Not yet. This venture needs capital. We need to figure out a way to lure some investors into this educational scam, er, I mean scheme. Make it sound high-tech but well-grounded: edgy and innovative, yet financially risk-free (I think it's important to allay fears of dot.com disaster). The "etherealized adjunct" notion might be worked up into something useful: it suggests the latest in internet technology, along with the tried-and-true profit-maximizing methods of the sweatshop.

Posted by: Invisible Adjunct at May 6, 2003 12:03 AM
6

Students! At IA University you can take all your courses with the click of a mouse! Just fill out our handy online form and you will be connected to the IA in the specialty you desire! Online security ensures that you can use your credit card safely, and no one will see your "grades" -- only $xxx per credit hour! If you don't learn what you need, your money will be refunded. Click now!

Posted by: Rana at May 6, 2003 01:44 PM
7

The logic that online courses offer more "freedom" for the adjunct reminds me of the common assertion that women are now "liberated" with the increase of work-at-home labor. This kind of laborer is often more isolated, even lower paid than before, with few protections from exploitation.

Posted by: Cat at May 8, 2003 02:49 PM
8

Before you proceed with your business plans, please learn the distinction between Revenue and Profit. The Apollo Group had Revenues of just over $1.00 billion in fiscal year 2002 (ended 8/31/02) and had Net Income of $161mm. All revenues appear to come from educational divisions. What's interesting is that the Apollo Group appears to have very little debt and took very little capital to get up and running. The stock price is astronomically expensive. The equity value of the firm is $9bb, which is 9x (!) Revenues. To take a comparison, the broad index of US stocks (the S&P500) trades at around 2.2 Revenues.

Posted by: JT at May 9, 2003 01:13 PM
9

"Before you proceed with your business plans, please learn the distinction between Revenue and Profit."

Hey, before I proceed with my business plans, I need to hire a team of experts who can proceed with my business plans.

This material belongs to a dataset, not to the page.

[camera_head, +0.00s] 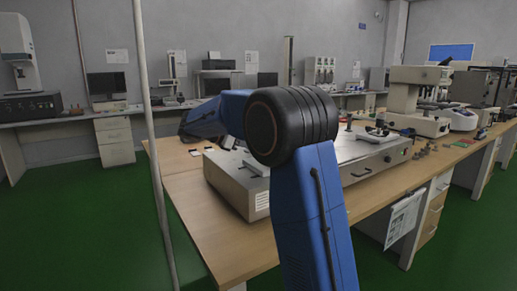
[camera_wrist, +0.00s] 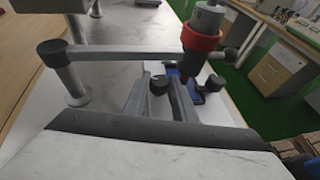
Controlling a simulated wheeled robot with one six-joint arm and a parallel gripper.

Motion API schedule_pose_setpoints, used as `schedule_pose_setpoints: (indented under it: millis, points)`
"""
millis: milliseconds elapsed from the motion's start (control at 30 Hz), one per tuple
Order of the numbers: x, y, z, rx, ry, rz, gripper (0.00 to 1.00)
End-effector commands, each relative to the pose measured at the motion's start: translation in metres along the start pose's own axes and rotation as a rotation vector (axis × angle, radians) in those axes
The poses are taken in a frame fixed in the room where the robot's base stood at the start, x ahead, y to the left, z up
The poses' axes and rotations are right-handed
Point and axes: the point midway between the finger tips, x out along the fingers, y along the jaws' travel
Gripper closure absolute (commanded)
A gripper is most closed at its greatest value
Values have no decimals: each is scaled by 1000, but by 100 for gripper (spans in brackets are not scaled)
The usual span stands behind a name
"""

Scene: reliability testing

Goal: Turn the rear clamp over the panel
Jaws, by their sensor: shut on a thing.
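In the wrist view, two grey fingers of my gripper (camera_wrist: 160,105) reach forward, one on each side of a small black knob (camera_wrist: 158,84), which looks like part of the rear clamp. They are shut on it. A grey metal bar (camera_wrist: 135,53) crosses just beyond, from a black-capped post (camera_wrist: 66,72) on the left to a black ball end at right. A red-collared upright (camera_wrist: 201,38) stands near its right end. I cannot tell which surface is the panel. In the head view, the steel-topped test unit (camera_head: 355,148) stands on the bench; my arm hides my gripper and the clamp.
The wooden bench (camera_head: 192,190) holds the unit, with small loose parts (camera_head: 422,152) to its right. A small fixture (camera_head: 376,133) stands on the unit's right part. A thin pale pole (camera_head: 152,130) rises left of the bench. Green floor (camera_head: 85,215) is clear at left.

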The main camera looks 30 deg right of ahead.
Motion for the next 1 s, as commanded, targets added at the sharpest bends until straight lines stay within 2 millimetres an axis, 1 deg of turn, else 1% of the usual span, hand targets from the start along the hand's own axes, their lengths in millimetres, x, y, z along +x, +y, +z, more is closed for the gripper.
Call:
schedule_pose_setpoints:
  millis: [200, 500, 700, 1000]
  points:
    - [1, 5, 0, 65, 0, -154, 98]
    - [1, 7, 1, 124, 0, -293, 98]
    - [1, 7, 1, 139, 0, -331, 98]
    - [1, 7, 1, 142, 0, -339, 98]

So you're saying the profit was $161 million? And very little capital to start up? Hmm...that's not bad...

Posted by: Invisible Adjunct at May 9, 2003 08:56 PM
10

That presumably qualified people are willing to work for $1000 per course is the data point that puts the period to the sentence of serfdom. It is a mark of the social distance between the rhetoric of higher education & the economic reality of the marketplace, in which a highschool basketball player who will never go to college is hired by Nike as a spokesperson for 90 million over ten years. If you really want to go into business, you'll have to get LeBron James as your first student.

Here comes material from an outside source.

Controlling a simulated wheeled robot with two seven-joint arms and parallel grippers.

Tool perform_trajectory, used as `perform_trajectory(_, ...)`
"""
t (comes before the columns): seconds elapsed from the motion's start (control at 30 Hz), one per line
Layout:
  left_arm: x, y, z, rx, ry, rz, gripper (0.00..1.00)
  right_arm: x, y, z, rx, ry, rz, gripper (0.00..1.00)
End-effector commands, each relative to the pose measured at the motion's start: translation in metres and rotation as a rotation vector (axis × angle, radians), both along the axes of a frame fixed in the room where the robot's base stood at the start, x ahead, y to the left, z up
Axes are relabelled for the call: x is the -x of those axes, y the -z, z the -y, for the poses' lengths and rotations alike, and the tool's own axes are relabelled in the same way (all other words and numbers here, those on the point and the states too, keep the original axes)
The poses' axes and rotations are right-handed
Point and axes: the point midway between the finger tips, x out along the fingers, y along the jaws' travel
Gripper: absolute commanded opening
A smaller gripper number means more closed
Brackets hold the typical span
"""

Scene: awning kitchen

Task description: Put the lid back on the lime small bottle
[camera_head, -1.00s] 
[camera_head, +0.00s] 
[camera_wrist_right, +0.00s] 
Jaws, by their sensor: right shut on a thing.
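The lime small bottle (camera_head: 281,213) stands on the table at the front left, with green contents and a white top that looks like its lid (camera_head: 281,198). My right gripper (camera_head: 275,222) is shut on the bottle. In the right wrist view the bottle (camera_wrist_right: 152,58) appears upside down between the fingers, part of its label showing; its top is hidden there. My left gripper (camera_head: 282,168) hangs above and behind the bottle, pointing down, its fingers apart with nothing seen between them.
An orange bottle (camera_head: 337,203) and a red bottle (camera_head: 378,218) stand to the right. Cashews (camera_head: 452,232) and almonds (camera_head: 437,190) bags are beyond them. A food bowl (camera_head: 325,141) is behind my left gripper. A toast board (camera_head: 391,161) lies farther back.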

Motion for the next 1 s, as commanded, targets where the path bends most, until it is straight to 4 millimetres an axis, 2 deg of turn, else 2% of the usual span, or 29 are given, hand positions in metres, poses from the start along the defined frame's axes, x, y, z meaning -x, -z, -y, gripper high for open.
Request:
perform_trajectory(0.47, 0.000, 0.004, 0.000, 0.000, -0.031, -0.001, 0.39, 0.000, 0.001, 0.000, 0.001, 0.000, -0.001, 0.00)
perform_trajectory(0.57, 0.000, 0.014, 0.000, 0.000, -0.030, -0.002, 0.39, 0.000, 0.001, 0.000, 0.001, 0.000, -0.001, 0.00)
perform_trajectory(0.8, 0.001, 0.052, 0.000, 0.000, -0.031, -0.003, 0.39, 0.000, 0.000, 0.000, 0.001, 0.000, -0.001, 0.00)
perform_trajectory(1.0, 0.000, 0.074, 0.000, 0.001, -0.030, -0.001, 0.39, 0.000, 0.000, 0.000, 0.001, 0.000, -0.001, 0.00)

Posted by: Joseph Duemer at May 25, 2003 11:57 PM
11

It amazes me that educated, presumambly intelligent people would take such low paying positions. I understand the desire to work in the field you have chosen. However,unles these professors are taking incredible work loads they are making next to nothing. In turn if they are making enough to survive then there students are suffering because the professor is overloaded as bad or worse then the students are. The result is a losing proposition for everyone but the Apollo Group. I have a BA in History and have been wrestling with the notion of grad school for about 3 years, while attempting to pay down my student loan debt. I have a decent job that has nothing to do with my degree, but it pays the bills. As long as people are willing to take adjunct positions, then the universities will continue to move in the direction of Pheonix. I just wonder if and when the higher education system will rise from the ashes of its onrushing self immolation.

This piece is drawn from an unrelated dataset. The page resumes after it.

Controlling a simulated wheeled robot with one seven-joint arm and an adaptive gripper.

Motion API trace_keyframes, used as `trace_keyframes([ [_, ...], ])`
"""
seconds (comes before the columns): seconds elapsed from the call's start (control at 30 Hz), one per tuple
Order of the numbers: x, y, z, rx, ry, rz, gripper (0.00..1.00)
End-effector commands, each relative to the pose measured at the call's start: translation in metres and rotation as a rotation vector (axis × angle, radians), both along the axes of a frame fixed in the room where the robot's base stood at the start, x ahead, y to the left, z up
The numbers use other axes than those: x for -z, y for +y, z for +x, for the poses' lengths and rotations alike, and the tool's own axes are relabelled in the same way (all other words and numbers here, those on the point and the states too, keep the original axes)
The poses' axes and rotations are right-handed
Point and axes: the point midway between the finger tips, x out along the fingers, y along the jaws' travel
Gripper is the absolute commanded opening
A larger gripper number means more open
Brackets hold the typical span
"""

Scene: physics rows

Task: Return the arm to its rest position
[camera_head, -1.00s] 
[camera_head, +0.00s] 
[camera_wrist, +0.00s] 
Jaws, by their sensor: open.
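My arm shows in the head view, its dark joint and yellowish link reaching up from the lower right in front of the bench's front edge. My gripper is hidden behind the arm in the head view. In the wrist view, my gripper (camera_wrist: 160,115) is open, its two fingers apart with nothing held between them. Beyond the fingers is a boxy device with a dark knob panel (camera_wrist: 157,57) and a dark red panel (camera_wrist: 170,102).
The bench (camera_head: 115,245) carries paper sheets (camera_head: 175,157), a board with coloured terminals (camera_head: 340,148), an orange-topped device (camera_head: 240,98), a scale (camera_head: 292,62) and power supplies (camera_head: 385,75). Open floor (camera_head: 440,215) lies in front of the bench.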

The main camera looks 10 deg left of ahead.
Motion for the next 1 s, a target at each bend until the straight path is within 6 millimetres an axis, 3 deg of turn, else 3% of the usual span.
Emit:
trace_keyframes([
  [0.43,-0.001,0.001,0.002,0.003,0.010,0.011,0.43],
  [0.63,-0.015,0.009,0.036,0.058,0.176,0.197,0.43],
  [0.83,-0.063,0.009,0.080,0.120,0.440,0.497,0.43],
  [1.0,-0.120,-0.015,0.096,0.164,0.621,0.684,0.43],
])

Posted by: Lance S. Edwards at October 17, 2003 09:25 AM
12

Well, having known some people who went the UoP route, some comments:

First, most of them are moonlighting from day jobs. They are teaching formatted classes to students with more than the usual amount of discipline in order to do something they love on the side.

Second, like many adjuncts, they think this is a door into teaching, a credential that will help them either stay in the game or get in the game.

Third, there is nothing that says you couldn't do the same thing, nothing that says you couldn't clone the operation. About now the market is probably ripe for a clone.